Não sei o que esperam de mim, mas eu não espero nada e espero muito. Não faço planos porque a vida tem os seus e cruzam-se com os meus deixando a minha vontade para segundo plano. Mas quero ser uma velha desempoeirada, viva, ativa e participativa. Não me assusto com facilidade e quero tudo a que tenho direito.

Quem sabe o que o futuro me reserva? Talvez volte e pintar os lábios e faça tatuagens. Posso andar de mota e vestir de cabedal, com os cabelos, que me restarem, ao vento e saborear a vida em alta-definição. Posso descobrir novas paixões, ouvir outras músicas e fazer tudo o que me der na gana.

Outra vantagem de ser velho é deixar o politicamente correto de lado e chamar os bois pelos cornos, agarrá-los de frente e chamar os nomes todos. Vão-me prender? Força! Hei-de fazer-lhes a vida negra, gritar palavrões, insultá-los em várias línguas e obrigá-los a corrigir todos os erros que estiverem escritos. Quem fica preso? Eh! Eh! Eh!
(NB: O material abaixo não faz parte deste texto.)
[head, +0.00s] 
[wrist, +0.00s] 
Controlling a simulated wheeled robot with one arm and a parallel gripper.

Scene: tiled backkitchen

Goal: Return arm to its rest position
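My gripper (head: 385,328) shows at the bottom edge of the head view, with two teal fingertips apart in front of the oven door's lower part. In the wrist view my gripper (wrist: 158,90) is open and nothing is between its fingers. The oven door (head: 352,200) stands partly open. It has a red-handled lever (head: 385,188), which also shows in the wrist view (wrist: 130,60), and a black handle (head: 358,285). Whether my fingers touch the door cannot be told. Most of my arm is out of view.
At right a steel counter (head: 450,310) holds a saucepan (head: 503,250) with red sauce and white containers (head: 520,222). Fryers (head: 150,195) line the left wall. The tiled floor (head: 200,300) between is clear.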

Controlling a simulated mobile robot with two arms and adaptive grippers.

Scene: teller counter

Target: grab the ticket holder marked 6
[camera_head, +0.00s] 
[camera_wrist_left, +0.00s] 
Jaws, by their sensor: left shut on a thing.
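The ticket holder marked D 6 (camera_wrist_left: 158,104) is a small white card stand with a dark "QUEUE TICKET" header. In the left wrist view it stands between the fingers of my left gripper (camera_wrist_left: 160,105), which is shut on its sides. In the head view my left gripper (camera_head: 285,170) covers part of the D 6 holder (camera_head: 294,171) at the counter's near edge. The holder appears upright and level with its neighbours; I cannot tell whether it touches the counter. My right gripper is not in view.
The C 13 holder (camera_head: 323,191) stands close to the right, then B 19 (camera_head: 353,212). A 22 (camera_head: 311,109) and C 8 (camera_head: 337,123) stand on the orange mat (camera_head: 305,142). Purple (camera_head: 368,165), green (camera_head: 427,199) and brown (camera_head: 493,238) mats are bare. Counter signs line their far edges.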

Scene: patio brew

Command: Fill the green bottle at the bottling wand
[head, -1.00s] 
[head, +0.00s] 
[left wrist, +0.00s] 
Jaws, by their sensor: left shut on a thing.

A minha pena será, de longe, menor.

Pois é. Já vai longa esta reflexão. Não esperem certas atitudes, mas esperem muitas outras, tantas quantas eu for capaz de ter e colocar em prática. E acima de tudo o que quero e espero é que estejamos cá todos para poder rir de tudo, para criticar e dizer que “a velha está doida”. Isso é que vai ser de valor!